▶ _Given problem_:
Transcribe every line of the listing below without any deviation.

━━━━━━━━━━

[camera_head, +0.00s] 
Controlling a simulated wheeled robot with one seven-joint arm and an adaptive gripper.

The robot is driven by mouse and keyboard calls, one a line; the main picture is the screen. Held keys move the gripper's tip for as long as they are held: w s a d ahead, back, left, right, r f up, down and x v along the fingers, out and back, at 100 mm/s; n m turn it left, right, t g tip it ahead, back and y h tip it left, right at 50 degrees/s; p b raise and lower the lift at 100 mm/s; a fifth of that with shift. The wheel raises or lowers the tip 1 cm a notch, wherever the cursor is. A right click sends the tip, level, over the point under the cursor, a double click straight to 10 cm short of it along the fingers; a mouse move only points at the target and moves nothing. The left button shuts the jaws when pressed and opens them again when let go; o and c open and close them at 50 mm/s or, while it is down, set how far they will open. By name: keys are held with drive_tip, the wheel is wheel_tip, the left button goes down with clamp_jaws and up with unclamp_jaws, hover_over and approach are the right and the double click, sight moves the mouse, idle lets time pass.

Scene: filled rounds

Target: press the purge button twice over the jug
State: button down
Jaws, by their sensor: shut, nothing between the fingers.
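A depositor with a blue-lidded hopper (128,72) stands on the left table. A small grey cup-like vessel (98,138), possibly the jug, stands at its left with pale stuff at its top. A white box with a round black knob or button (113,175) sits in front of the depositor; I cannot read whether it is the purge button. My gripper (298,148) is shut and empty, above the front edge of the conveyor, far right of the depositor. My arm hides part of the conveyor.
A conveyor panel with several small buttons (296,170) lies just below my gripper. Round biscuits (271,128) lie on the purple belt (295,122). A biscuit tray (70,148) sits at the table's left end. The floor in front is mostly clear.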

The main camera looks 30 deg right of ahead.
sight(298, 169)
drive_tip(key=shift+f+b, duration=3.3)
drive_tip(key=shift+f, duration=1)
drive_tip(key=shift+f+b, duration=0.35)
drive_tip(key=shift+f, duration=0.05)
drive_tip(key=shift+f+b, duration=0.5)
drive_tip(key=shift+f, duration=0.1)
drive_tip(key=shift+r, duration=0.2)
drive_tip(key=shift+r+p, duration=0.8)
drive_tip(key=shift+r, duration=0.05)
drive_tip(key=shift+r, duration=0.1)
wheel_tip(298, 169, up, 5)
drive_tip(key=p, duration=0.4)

━━━━━━━━━━

▶ _Solved exercise_:
[camera_head, +0.00s] 
Controlling a simulated wheeled robot with one seven-joint arm and an adaptive gripper.

The robot is driven by mouse and keyboard calls, one a line; the main picture is the screen. Held keys move the gripper's tip for as long as they are held: w s a d ahead, back, left, right, r f up, down and x v along the fingers, out and back, at 100 mm/s; n m turn it left, right, t g tip it ahead, back and y h tip it left, right at 50 degrees/s; p b raise and lower the lift at 100 mm/s; a fifth of that with shift. The wheel raises or lowers the tip 1 cm a notch, wherever the cursor is. A right click sends the tip, level, over the point under the cursor, a double click straight to 10 cm short of it along the fingers; a mouse move only points at the target and moves nothing. The left button shuts the jaws when pressed and opens them again when let go; o and c open and close them at 50 mm/s or, while it is down, set how far they will open. By name: keys are held with drive_tip, the wheel is wheel_tip, the left button goes down with clamp_jaws and up with unclamp_jaws, hover_over and approach are the right and the double click, sight moves the mouse, idle lets time pass.

Scene: filled rounds

Target: press the purge button twice over the jug
State: button down
Jaws, by their sensor: shut, nothing between the fingers.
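A depositor with a blue-lidded hopper (128,72) stands on the left table. A small grey cup-like vessel (98,138), possibly the jug, stands at its left with pale stuff at its top. A white box with a round black knob or button (113,175) sits in front of the depositor; I cannot read whether it is the purge button. My gripper (298,148) is shut and empty, above the front edge of the conveyor, far right of the depositor. My arm hides part of the conveyor.
A conveyor panel with several small buttons (296,170) lies just below my gripper. Round biscuits (271,128) lie on the purple belt (295,122). A biscuit tray (70,148) sits at the table's left end. The floor in front is mostly clear.

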The main camera looks 30 deg right of ahead.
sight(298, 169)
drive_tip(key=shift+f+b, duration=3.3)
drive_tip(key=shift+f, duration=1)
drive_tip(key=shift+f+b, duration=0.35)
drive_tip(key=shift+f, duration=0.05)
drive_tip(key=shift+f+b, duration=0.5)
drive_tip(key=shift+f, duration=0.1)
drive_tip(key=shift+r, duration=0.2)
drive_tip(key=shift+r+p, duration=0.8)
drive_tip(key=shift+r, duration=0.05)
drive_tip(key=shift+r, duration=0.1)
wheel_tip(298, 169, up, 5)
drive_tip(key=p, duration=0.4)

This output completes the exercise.